***** AVAILABLE DATA

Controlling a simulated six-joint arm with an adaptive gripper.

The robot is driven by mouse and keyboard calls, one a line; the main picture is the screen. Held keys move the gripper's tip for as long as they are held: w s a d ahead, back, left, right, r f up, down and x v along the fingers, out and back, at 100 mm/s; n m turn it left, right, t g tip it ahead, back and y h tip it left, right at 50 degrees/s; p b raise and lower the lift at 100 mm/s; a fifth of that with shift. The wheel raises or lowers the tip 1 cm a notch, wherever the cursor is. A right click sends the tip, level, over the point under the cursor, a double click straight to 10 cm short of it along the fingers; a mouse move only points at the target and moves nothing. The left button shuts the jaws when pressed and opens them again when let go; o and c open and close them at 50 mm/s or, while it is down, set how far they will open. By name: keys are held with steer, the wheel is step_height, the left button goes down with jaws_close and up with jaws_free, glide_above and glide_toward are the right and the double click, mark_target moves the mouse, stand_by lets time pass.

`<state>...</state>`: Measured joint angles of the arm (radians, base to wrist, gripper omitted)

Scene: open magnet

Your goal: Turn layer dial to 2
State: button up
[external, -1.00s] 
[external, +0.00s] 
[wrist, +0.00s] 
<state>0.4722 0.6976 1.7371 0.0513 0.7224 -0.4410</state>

**********

WHAT THE TASK ASKS
Determine how many lines of this listing contain "open", and give only the number.

EXERCISE RESULT
2